5.

Sem a fé não é possível a graça do Espírito Santo.

O Evangelho narra que, depois de ter feito muitos milagres em várias partes de Israel, Jesus retornou à cidade de Nazaré onde havia sido criado. Seus amigos e conhecidos, longe de o receberem com amor e respeito, em vez disso se escandalizaram, percebendo que Jesus havia convivido longos anos com eles aparentemente sem ter realizado nenhum prodígio. Eles queriam ver Jesus fazer tudo aquilo que tinham ouvido ele ter feito em outros lugares:

"De onde lhe vem esta sabedoria
e estes milagres?",

perguntavam eles.

"Porventura não é este
o filho do carpinteiro?
De onde vem pois a este
todas estas coisas?"

Mas, apesar disto, Jesus não fêz ali muitos milagres, e o Evangelho de Mateus assim se expressa a este respeito:

"Não fêz ali muitos milagres,
por causa da incredulidade deles".

Mt. 13, 58

No Evangelho de Marcos, o ocorrido é narrado de uma forma ainda mais contundente:

"Jesus não podia fazer ali milagre nenhum;
apenas curou alguns poucos enfermos,
impondo-lhes as mãos,
admirando-se da incredulidade deles".

Mc. 6, 4-5

À primeira vista estas passagens podem parecer significar que, sem a fé dos doentes, Cristo seria incapaz de realizar qualquer milagre, mesmo que o quisesse, e que, portanto, a verdadeira causa destes prodígios não seria o próprio Cristo, mas a fé dos que os recebiam.

Esta interpretação, porém, se torna manifestamente inaceitável quando passamos a examinar a história da Igreja, na qual encontramos os exemplos dos homens que se decidiram a seguir os passos do Mestre.
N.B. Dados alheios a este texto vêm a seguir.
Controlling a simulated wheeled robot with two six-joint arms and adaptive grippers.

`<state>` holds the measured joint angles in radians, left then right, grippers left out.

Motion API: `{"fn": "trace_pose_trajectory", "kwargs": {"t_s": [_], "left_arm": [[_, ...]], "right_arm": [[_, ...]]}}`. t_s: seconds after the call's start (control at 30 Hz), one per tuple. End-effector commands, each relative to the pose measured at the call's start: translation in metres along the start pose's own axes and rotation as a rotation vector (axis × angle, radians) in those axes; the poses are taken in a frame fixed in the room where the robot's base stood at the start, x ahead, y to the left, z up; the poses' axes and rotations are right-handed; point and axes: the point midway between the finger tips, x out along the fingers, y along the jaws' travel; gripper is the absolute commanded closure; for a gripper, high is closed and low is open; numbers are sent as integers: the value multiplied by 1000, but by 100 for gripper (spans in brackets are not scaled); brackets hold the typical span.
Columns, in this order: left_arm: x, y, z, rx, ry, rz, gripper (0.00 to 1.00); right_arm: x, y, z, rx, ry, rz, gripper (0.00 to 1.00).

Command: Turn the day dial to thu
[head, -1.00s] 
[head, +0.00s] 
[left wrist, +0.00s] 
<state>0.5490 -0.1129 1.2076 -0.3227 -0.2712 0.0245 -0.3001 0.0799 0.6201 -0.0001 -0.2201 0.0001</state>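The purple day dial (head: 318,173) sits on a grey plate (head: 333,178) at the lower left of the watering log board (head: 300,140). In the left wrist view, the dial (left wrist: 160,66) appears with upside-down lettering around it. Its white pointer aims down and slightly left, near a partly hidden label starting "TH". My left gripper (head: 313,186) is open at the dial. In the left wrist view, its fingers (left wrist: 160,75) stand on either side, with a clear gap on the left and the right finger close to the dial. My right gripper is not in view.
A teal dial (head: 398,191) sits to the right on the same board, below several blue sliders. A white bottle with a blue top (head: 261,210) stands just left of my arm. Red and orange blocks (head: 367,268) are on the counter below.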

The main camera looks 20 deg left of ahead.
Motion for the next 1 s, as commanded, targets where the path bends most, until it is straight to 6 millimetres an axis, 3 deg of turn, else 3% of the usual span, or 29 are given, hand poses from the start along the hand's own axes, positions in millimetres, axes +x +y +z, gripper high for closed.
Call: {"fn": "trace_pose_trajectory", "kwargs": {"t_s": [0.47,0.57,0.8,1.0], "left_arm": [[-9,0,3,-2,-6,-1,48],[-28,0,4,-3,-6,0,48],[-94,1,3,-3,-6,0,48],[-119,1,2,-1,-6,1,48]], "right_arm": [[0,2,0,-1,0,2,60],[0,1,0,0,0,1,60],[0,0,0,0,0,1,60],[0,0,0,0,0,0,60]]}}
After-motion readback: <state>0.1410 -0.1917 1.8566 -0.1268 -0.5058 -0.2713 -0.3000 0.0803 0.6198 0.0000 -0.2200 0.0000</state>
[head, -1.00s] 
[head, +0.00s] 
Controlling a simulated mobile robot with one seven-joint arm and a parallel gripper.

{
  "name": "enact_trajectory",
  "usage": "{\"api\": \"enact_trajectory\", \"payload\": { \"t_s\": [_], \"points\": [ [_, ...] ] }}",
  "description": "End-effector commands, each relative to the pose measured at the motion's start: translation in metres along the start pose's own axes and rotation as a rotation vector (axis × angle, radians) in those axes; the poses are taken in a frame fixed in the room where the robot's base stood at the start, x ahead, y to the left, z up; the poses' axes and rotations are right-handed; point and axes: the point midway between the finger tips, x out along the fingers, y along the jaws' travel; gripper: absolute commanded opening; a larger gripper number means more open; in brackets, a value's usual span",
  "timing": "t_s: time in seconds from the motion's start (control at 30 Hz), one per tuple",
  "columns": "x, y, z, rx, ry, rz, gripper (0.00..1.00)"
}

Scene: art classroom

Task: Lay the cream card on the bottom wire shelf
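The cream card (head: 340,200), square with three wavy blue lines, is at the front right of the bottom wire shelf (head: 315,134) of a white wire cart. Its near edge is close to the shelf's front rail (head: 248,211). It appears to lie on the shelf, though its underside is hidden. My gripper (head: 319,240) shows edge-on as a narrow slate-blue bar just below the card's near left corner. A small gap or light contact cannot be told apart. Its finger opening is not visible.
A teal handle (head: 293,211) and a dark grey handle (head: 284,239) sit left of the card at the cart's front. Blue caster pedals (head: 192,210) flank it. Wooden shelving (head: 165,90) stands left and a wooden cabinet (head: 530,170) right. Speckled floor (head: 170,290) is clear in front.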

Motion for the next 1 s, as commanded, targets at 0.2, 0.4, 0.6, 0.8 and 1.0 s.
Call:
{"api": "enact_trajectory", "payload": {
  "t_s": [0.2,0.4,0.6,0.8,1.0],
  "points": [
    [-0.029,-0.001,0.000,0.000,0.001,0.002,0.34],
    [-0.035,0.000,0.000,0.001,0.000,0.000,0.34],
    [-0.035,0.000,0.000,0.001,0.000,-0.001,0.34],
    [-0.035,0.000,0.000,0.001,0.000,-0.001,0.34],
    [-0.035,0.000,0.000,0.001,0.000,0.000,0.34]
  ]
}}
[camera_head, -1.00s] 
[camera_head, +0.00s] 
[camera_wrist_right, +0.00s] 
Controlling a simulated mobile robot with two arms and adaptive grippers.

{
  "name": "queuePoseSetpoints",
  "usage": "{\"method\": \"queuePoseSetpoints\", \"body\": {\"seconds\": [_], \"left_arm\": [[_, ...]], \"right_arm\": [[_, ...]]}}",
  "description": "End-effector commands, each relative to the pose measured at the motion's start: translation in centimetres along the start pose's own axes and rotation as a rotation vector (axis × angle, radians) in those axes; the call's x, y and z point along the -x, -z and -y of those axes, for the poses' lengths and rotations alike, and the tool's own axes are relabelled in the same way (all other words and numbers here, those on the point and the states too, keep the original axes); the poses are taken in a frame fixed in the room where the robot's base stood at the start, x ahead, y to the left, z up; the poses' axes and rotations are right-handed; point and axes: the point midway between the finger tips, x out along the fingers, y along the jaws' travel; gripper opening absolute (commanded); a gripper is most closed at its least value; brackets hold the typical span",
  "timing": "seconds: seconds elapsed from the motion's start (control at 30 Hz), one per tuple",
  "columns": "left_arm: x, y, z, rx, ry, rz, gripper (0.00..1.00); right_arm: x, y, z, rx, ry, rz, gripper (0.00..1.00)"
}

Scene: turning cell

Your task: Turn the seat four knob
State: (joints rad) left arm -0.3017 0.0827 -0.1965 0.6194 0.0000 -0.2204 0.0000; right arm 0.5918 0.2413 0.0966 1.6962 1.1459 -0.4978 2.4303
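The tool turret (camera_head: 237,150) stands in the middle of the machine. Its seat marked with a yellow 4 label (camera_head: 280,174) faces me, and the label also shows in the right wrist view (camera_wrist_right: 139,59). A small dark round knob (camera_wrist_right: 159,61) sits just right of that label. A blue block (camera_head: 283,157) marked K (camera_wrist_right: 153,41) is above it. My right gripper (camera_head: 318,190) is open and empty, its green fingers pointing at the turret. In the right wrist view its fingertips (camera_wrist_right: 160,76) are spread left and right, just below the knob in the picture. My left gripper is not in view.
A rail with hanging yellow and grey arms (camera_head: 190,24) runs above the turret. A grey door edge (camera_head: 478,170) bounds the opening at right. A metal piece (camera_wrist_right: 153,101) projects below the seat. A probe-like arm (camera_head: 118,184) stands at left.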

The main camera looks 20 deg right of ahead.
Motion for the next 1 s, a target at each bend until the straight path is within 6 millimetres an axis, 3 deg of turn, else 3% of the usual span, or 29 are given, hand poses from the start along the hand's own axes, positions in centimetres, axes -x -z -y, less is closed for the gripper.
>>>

Encontramos, assim, na história de São Bernardo, um contemporâneo de Hugo de São Vítor, o seguinte relato:

"Quando Bernardo pregava
contra a heresia na região de Tolouse,
um dia,
acabado o sermão,
aquela boa gente lhe trouxe
uma grande quantidade de pães
para que os abençoasse.
Ao fazê-lo, Bernardo lhes disse:

`Vereis agora, meus filhos,
se é verdade o que eu vos ensino
e falso o que vos ensinam
e vos querem persuadir os vossos contrários;
dou-vos este sinal,
o de que todos os enfermos
que comerem este pão
recobrarão sua saúde'.

Ora, estava ali presente o bispo de Chartres e,
parecendo-lhe que aquela afirmação de São Bernardo
era muito genérica e perigosa,
quis modificá-la.

Tomando a palavra, acrescentou:

`Vós deveis entender
que estas palavras do abade Bernardo
significam que recobrarão saúde
aqueles que comerem este pão com fé'.

Mas a isto replicou Bernardo:

`Não, senhor bispo.
Não foi isto que eu disse.
Disse apenas
o que as minhas palavras soaram,
isto é, que todos aqueles
que provarem deste pão
recobrarão a saúde,
(com fé ou sem fé),
para que se possa entender com isto
que estamos aqui como legítimos e verdadeiros
embaixadores de Deus'.

Como Bernardo o disse,
assim o foi.
Todos aqueles que comeram daquele pão
recobraram a saúde,
sem exceção nenhuma.
A fama daquele milagre voou imediatamente
por toda aquela província
e foi muito útil para extinguir a heresia
e despertar e acender os corações
daqueles povos à devoção,
que concorriam de todas as partes
para ver a Bernardo,
em tão grande número
que lhe foi necessário para fugir a esta honra
mudar o caminho de Satat,
onde se tinha dado o milagre,
para a cidade de Tolouse".

Pedro de Ribadaneira,
Vida de S.Bernardo, C. 9

Vita Prima S. Bernardi
L. 3, C. 6, n. 18

Vemos, assim, nesta passagem da vida de São Bernardo, que Deus havia lhe concedido a cura de todos os enfermos que comessem o pão que ele havia abençoado, quer eles cressem, quer não cressem. Jesus, porém, não era menos do que S. Bernardo. Se isto, portanto, foi possível de ser concedido a S. Bernardo, poderia ter sido também realizado pelo Cristo. Daqui se conclui que ao dizer que Jesus passou por Nazaré e não pôde realizar milagres porque os homens não criam, o texto sagrado não pôde ter entendido que Cristo não os fêz porque teria sido incapaz de fazê-lo ainda que o quisesse, mas porque, no plano da providência divina, os milagres de Jesus eram um símbolo da regeneração espiritual que a graça do Espírito Santo produz na alma dos homens que vivem da fé. Os milagres que Jesus fazia eram sinais externos de algo muito maior que Deus prepara para aqueles que crêem; e era para não destruir o significado destes sinais que Jesus não podia realizar estes milagres onde as pessoas não crêssem.